Zwar nehme die soziale Schutzbedürftigkeit zunächst mit steigendem Lebensalter zu, weil lebensältere Arbeitnehmer nach wie vor typischerweise schlechtere Vermittlungschancen auf dem Arbeitsmarkt haben. Sie falle aber wieder ab, wenn der Arbeitnehmer entweder spätestens innerhalb von zwei Jahren nach dem Ende des Arbeitsverhältnisses über ein Ersatzeinkommen in Form einer abschlagsfreien Rente wegen Alters – mit Ausnahme der Altersrente für schwerbehinderte Menschen (§§ 37, 236a SGB VI) – verfügen kann oder über ein solches bereits verfügt, weil er eine abschlagsfreie Rente wegen Alters bezieht. Diese Umstände könnten der Arbeitgeber beziehungsweise die Betriebsparteien bei dem Auswahlkriterium "Lebensalter" zum Nachteil des Arbeitnehmers berücksichtigen. Insoweit billigten ihnen § 1 Absatz 3 KSchG, § 125 Absatz 1 Satz 1 Nr. 2 InsO einen Wertungsspielraum zu.
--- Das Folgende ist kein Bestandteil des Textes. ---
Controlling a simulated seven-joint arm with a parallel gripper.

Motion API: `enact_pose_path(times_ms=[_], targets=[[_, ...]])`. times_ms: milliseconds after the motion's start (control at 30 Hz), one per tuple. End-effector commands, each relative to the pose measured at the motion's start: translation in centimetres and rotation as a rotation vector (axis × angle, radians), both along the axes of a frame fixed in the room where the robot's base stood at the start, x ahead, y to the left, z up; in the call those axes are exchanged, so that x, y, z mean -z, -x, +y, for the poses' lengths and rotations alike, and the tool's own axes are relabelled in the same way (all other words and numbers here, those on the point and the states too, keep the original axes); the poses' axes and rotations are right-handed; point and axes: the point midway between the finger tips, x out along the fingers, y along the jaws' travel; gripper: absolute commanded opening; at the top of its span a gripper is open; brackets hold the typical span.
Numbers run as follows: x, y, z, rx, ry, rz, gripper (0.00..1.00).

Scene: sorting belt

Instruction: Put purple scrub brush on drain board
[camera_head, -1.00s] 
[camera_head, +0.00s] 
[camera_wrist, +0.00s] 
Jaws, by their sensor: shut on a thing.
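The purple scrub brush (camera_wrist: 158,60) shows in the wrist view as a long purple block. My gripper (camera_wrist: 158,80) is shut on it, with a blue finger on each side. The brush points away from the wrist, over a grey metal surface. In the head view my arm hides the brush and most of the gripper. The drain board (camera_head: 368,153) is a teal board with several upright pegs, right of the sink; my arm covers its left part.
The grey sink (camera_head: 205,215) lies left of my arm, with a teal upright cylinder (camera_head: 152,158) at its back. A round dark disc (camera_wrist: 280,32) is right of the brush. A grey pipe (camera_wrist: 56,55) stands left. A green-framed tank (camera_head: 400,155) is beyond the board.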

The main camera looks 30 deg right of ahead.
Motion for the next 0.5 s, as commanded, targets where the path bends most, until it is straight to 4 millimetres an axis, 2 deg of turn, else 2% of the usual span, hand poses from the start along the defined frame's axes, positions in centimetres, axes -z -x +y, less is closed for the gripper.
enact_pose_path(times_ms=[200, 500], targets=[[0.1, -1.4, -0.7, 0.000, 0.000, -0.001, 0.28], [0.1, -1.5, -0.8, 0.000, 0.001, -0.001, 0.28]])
Die streitbefangene Kündigung vom 27.03.2020 war laut BAG im Ergebnis dennoch unwirksam, weil die Auswahl der Klägerin im vorliegenden Fall allein wegen ihrer Rentennähe unter Außerachtlassung der anderen Auswahlkriterien "Betriebszugehörigkeit" und "Unterhaltspflichten" erfolgt und deswegen grob fehlerhaft gewesen sei. Im Hinblick auf die vorsorgliche Kündigung vom 29.06.2020 hatte die Revision des beklagten Insolvenzverwalters demgegenüber Erfolg. Diese Kündigung sei wirksam und habe das Arbeitsverhältnis der Parteien mit Ablauf des 30.09.2020 aufgelöst, so das BAG.